A vaguely common issue is for a process of some kind – backups, staging to tape, restores, etc – for no reason just stop making any new progress.
Once you’ve checked off the common reasons – like making sure you haven’t run out of disk space or usable tapes – it seems like the only option is to restart NetWorker as a whole, losing any in-progress actions (even ones that are to devices that haven’t stalled).
I suspect that random underlying I/O issues can occasionally upset it, and it doesn’t quite recover. But, whatever. How do you make it recover a single device, without restarting the whole thing?

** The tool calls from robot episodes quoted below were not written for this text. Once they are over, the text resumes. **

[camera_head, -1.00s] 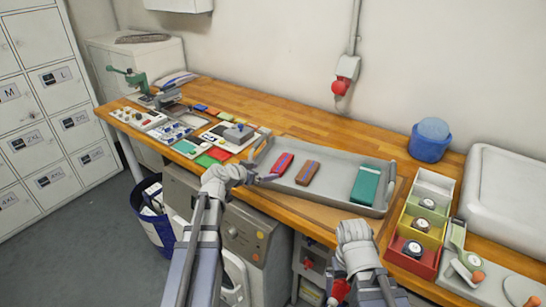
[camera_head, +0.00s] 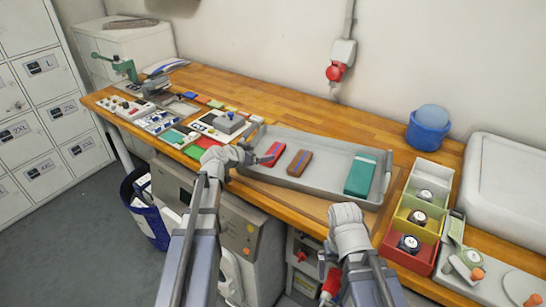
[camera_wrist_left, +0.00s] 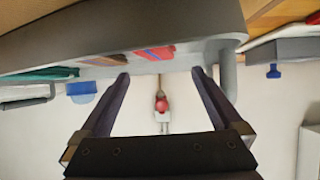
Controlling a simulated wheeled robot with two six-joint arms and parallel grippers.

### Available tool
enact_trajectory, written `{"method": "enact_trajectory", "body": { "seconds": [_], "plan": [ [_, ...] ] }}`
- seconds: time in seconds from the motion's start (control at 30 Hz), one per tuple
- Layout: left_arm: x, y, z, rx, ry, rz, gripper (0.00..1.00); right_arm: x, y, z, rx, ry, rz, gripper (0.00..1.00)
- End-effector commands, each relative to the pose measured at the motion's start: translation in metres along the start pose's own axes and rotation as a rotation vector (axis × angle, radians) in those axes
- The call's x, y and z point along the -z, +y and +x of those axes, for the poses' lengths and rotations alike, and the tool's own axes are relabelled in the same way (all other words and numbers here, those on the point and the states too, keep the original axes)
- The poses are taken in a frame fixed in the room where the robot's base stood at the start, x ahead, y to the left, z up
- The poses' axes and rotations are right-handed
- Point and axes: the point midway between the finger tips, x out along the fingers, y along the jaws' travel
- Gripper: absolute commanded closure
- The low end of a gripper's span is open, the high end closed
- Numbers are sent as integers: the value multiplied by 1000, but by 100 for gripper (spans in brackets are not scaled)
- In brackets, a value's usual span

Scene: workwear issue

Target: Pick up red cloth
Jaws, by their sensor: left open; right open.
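The red cloth (camera_head: 274,153) is a folded red piece with a blue band, lying at the left end of the grey tray (camera_head: 325,145). It also shows in the left wrist view (camera_wrist_left: 160,52), beyond the fingertips and roughly between them. My left gripper (camera_head: 262,160) is at the tray's near left edge, just left of the cloth; its jaws are open and empty in the left wrist view (camera_wrist_left: 161,74). My right gripper (camera_head: 347,222) is in front of the bench, below the tray's near edge; its fingers are mostly hidden behind the wrist.
In the tray, a brown folded piece (camera_head: 300,163) lies right of the red cloth and a teal one (camera_head: 360,175) farther right. A stacked bin set (camera_head: 418,215) with round items stands right of the tray. Flat parts and cards crowd the bench to the left.

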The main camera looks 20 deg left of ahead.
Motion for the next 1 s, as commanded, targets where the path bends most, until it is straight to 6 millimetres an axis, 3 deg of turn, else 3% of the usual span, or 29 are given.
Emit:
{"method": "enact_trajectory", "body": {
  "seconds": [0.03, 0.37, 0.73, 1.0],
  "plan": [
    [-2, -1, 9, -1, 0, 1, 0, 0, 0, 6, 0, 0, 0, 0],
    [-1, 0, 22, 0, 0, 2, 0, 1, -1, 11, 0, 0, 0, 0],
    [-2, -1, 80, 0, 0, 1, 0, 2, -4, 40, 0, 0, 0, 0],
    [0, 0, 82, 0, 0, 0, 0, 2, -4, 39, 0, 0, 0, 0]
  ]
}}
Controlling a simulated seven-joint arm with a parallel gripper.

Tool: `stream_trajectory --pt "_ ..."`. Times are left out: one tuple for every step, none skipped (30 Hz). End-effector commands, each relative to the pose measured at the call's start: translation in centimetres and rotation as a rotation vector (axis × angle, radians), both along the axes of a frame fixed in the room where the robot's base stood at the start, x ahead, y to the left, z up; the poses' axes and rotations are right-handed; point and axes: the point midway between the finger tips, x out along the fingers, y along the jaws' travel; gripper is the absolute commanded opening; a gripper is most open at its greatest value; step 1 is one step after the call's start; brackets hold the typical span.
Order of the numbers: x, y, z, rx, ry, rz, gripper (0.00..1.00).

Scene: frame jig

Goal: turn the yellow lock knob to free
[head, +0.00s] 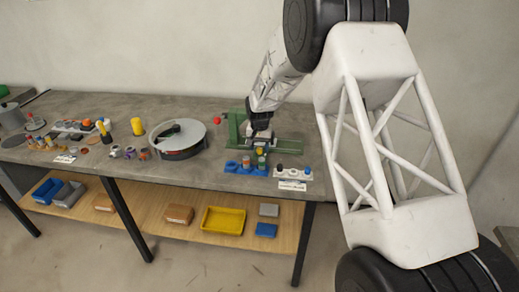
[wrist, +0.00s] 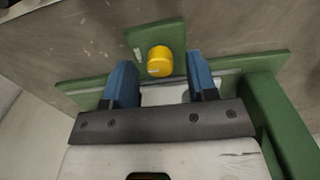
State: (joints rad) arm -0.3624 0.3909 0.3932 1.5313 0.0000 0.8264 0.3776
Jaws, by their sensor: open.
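The yellow lock knob (wrist: 160,61) is round and sits on a green plate (wrist: 168,34) of the jig in the wrist view. A short pale mark shows on its face. My gripper (wrist: 160,75) is open, with one blue finger to the left of the knob and one to the right. Gaps show between the knob and both fingers, and nothing is held.
In the wrist view a green upright (wrist: 278,125) stands close on the right. In the head view a blue holder (head: 240,169) and a white tray (head: 292,173) with small parts lie in front of the jig. A round turntable (head: 178,152) stands to the left.

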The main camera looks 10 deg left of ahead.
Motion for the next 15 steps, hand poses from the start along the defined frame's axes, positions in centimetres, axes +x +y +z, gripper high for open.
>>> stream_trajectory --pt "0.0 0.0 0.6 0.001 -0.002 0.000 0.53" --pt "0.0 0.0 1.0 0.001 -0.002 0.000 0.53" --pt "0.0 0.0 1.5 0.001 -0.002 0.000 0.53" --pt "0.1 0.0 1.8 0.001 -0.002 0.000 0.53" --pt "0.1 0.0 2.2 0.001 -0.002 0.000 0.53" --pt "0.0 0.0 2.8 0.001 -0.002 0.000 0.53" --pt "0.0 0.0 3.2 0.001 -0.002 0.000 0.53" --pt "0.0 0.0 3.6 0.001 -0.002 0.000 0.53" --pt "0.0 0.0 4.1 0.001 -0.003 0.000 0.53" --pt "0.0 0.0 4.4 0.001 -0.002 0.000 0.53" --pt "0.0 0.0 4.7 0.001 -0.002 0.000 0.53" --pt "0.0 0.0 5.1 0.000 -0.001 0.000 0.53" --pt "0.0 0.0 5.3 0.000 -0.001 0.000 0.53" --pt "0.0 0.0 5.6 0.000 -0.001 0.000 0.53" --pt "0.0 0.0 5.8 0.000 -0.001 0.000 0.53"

First up, get the PID of the main
nsrd process. On Solaris,
ps -ef | grep nsrd; or on Linux
ps uaxw | grep nsrd.
Assuming the PID is
1234, you next need to run:
dbgcommand -p 1234 PrintDevInfo
It should pretty quickly spit out a whole stack of debugging info to
/nsr/logs/daemon.raw. It’s moderately complicated, but you should see that it’s a dump of its internal state of each device, including
d_device – the *nix device or directory, and
mm_number – the unique ID for the
nsrmmd process for that device.
So – find the device you’re interested in, and find the
mm_number for that device.
Get a list of your
nsrmmd processes, eg.
ps -ef | nsrmmd or
ps auxw | grep nsrmmd. If your
mm_number is 5, then there will be a process
nsrmmd -n 5
Kill the process, and it should re-spawn by itself on further access.